The writing is on the wall for guilds. And that’s a terrible thing, because I think there are a lot of good guilds out there which deserve to survive.
I have two proposals.
Guilds must become cross-server. This has to happen, or guilds will die. Guilds have to join players in jettisoning the server and living in the WoW network cloud. Maybe they’re based on one server, but membership with perks needs to be extended no matter where the character is housed. Most importantly, guild chat needs to work cross server.
Players can belong to multiple guilds at the same time. People don’t want to have to choose between good choice X and good choice Y for their social company.

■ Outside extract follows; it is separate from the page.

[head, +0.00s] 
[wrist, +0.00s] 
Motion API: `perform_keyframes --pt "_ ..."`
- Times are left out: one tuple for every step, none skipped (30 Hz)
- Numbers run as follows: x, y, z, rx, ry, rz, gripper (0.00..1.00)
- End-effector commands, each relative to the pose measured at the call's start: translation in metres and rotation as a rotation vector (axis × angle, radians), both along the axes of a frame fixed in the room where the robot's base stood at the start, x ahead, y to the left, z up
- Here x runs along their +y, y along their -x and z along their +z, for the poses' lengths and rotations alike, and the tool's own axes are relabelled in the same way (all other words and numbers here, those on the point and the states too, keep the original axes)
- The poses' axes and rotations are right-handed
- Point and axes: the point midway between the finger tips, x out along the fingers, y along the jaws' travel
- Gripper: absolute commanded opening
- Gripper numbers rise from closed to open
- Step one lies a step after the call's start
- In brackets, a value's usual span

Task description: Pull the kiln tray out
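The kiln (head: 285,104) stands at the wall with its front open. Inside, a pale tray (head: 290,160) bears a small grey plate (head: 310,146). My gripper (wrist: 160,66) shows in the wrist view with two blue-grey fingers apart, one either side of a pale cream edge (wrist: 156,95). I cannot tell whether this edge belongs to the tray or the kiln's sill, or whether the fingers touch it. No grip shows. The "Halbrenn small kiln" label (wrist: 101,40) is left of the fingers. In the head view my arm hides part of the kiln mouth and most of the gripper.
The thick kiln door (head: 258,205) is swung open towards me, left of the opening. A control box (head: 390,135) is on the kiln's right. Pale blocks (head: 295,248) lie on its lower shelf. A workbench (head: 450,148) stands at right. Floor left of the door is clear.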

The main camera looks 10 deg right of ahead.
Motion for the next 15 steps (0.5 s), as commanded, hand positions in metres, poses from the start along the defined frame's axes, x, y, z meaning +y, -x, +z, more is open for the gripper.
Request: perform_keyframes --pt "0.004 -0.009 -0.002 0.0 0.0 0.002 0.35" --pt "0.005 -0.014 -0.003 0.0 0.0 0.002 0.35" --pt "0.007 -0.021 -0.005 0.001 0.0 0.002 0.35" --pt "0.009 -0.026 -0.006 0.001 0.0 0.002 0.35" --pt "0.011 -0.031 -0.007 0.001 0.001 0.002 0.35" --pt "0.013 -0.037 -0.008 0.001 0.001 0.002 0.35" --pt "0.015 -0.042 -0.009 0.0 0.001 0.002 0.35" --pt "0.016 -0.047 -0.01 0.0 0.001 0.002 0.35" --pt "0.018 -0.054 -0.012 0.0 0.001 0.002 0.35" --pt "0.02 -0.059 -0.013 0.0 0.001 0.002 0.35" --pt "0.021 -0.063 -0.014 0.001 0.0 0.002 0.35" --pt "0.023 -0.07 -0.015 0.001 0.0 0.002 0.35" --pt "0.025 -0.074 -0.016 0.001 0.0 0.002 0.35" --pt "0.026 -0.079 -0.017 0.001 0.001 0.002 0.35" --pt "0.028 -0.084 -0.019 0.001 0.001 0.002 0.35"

Don’t force people to say that I raid with X, therefore I can’t hang out with Y while I’m on the bench.
Guilds are social circles of like-minded people with similar goals. Steal a page from Google+ and let people define those circles how they like. Perhaps you have to define which guild tag you are wearing at any time, and that’s what your guild rank/perks/loot go towards. Perhaps everyone in a dungeon needs to have the same tag on for it to count as a guild run – that’s okay too.
But give people the option to define their circles without excluding other options.
I know a lot of this is … unconventional. It takes the idea of the guild as a monogamous relationship and shatters it. Why couldn’t someone join a bunch of guilds and hop between them?
Well, why couldn’t they? Why stop someone from bringing different characters to different raids, depending on the need? Why force them to choose?
Yes, there’s the possibility of espionage in top guilds, of one player going in covertly and spying on another guild. You know what? That already happens. And denying features that would help the vast majority of WoW’s player base based on the race for world firsts is downright stupid.
I think guilds are going to have to be radically reinvented over the next expansion if they are to survive.
If not, I don’t think they’re going to survive outside the walled garden.